Barangkali kamu pernah mendengar
‘tidak ada usaha yang sia-sia, tidak ada yang tidak mungkin’, ya, benar, setiap
usaha tidak ada yang sia-sia, dan semua bisa menjadi mungkin karena sebuah
kemungkinan yang dimungkinkan. Tapi, sesekali sebagai selingan, aku mengajakmu
untuk mempercayai bahwa ada yang tidak mungkin, ada yang sia-sia, ada yang
seharusnya tidak perlu. “Sebagai selingan” karena menjadi terlalu yakin pada
yang tak meyakinkan juga tidak baik.
Hidup hanya hidup, semua sudah
diatur.
Aku banyak bertemu dengan orang yang
berambisi dengan dunianya, mereka bilang “hidup sekali dan tidak ingin
menjadikannya sia-sia,” jika aku diberi izin untuk menanggapi, memang hidup
yang penuh dengan kesia-siaan itu seperti apa? Apakah dengan memilih untuk
tidak banyak uang berarti hidup dalam kesia-siaan yang malang, ya?
Paradigma ini
juga tumbuh subur di desa-desa, setiap anak harus sekolah agar kelak sukses, memiliki banyak uang, punya kerjaan enak. Jangan jadi seperti bapak, hanya petani dan
susah. Akhirnya, tanah sawah dijual. Yang semula subur padi terhampar luas,
berganti apartemen dan gedung perkantoran. Konon, negara yang kuat punya
ketahanan pangan yang hebat. Nyatanya produksi beras di negeri ini kalah banyak
dengan sampah yang bermuara di laut.
Aku juga banyak bertemu yang
sebaliknya, mereka yang ‘katanya’ tidak begitu mengejar dunia, mereka yang
sepenuhnya percaya bahwa Sang Maha sudah membuatkan alurnya; rejeki, jodoh, dan
kematian. Mereka sering bilang, “kita hanya dituntut nafsu, buat apa mengejar
yang sebentar jika yang abadi ditinggalkan. Pasrahkan saja, jika tidak hari ini
mungkin besok, atau mungkin nanti di sana (Surga).” Sebagian dariku sepaham
dengan golongan ini, sebagian diriku yang lain menerka, mencari yang pas
menurutku, kemantapan yang mungkin sudah dimiliki orang lain tetapi belum ada
di diriku.
Miskin itu gaya hidup, jika nanti
jadi kaya, berarti sudah takdirnya, kata Anton Ismael. Dan mungkin saja secara
sederhana “semua sudah diatur” diartikan seperti itu. Sebagai manusia yang
bernegara, kita juga punya aturan, sebut saja undang-undang, kekal namun
dinamis. Bisa saja peraturan Tuhan juga seperti itu, dinamis, tergantung
seberapa fleksibel Tuhanmu, dan seberapa dipertimbangkannya dirimu oleh-Nya.

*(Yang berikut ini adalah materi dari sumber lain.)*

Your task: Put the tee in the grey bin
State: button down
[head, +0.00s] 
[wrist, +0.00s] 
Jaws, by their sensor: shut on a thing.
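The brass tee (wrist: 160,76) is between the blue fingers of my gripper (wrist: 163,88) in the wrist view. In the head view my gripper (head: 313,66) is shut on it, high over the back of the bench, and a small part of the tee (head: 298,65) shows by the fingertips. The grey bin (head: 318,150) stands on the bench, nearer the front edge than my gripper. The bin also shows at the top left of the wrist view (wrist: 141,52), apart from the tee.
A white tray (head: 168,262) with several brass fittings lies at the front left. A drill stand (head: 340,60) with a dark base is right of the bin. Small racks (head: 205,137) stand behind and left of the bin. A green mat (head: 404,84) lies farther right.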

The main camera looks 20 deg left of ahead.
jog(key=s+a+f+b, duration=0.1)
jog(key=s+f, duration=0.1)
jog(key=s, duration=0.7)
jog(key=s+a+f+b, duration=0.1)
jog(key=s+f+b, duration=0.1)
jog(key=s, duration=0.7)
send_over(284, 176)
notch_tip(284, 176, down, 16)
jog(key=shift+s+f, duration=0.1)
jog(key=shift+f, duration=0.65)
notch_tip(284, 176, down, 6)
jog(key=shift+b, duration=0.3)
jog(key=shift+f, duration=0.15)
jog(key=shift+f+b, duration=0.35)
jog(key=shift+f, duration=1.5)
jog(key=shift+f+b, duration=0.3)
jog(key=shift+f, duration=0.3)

Aku hanya ingin menjadi aku untuk orang lain, oleh karenaku, bukan karena orang
lain, sebagai pertimbangan-Nya, boleh?
Sampai sini, harusnya aku, kamu,
Anda, kita, mereka, seluruh individu yang dilahirkan, atau individu yang tidak
mati muda, memilih untuk sepakat pada perbedaan, karena kita memang dilahirkan
tidak dengan jiwa yang sama, tidak dengan raga yang sama, tidak dari sumber
yang sama, kecuali aku dan kamu adalah saudara seperanakan. Pun, ketika kita
diputuskan untuk dilahirkan dari sumber yang sama, kita akan menjadi diri kita
masing-masing, juga dengan jalannya sendiri-sendiri.

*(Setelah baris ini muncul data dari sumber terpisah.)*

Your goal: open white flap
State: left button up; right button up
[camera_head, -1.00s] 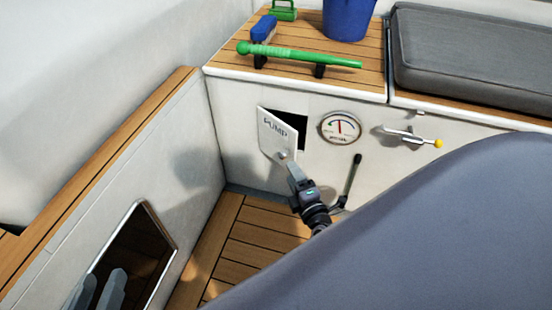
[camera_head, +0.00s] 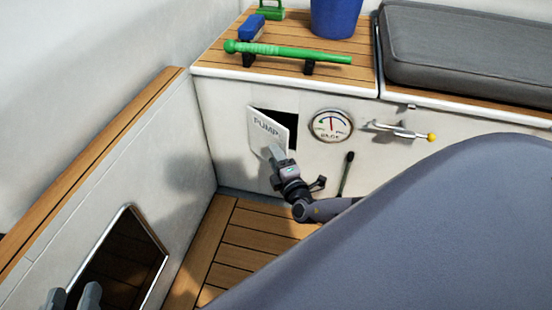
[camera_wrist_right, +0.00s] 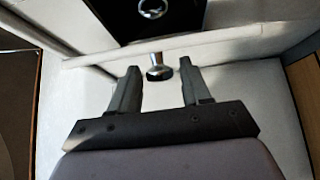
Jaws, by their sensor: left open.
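The white flap (camera_head: 262,123), marked PUMP, stands partly open on the white wall below the bench. A dark opening (camera_head: 288,117) shows behind it. My right gripper (camera_head: 272,152) is at the flap's lower part and hides some of it. In the right wrist view my right gripper (camera_wrist_right: 158,80) is open, its fingers apart on either side of a small silver knob (camera_wrist_right: 156,67). I cannot tell whether a finger touches the flap. The dark opening also shows there (camera_wrist_right: 150,18), with a round chrome part inside. My left gripper (camera_head: 72,297) is open and empty at the bottom left.
A round gauge (camera_head: 331,125), a yellow-tipped lever (camera_head: 400,131) and a black-handled lever (camera_head: 347,170) are right of the flap. A green tool (camera_head: 285,52), a blue brush and a blue bucket (camera_head: 337,15) are on the bench. The wooden floor (camera_head: 245,240) is clear.

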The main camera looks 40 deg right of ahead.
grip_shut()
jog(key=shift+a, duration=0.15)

Pada intinya, terima kasih karena
sudah tidak merepotkan dirimu dengan menjadikan perbedaan sebagai bahan
perdebatan. Catatan ini akan jadi pengingat jika tiba saatnya aku jadi seorang pelupa
yang taat, dan akan menjadi memoar panjang dari kunjungan yang sebentar.
Catatan untuk Menghargai Pergi agar Pulang
Kebersamaan itu indah
Perbedaan itu menguatkan
Tak ada pembeda maka semua sama
Selalu sama maka takan ada variasi
Semua sudah ditentukan
Alur sudah terlihat
Bahwa saling melengkapi adalah kebahagiaan
Saling mengasihi merupakan anugerah
Rezeki bukan hanya soal materi
Melainkan teman dan keluarga adalah rezeki yang diluar nalar
Bersenda gurau menyanyikan lagu senja
Itu sebagai penutup hari kami
Ungkapan hati dan harapan mahasiswa UNPAD tentang Papua, Hafidz Mukhlisin, saat mengikuti Ekspedisi NKRI dalam buku saku "Mengenal Suku-suku Papua dari Topografi Wilayah".
Kepi, 1 Agustus 2018.
Catatan ini dibuat saat beberapa hal
yang aku lalui
untuk pertama kali dimulai, juga di tempat yang pertama kali aku kunjungi, di Gedung Putih.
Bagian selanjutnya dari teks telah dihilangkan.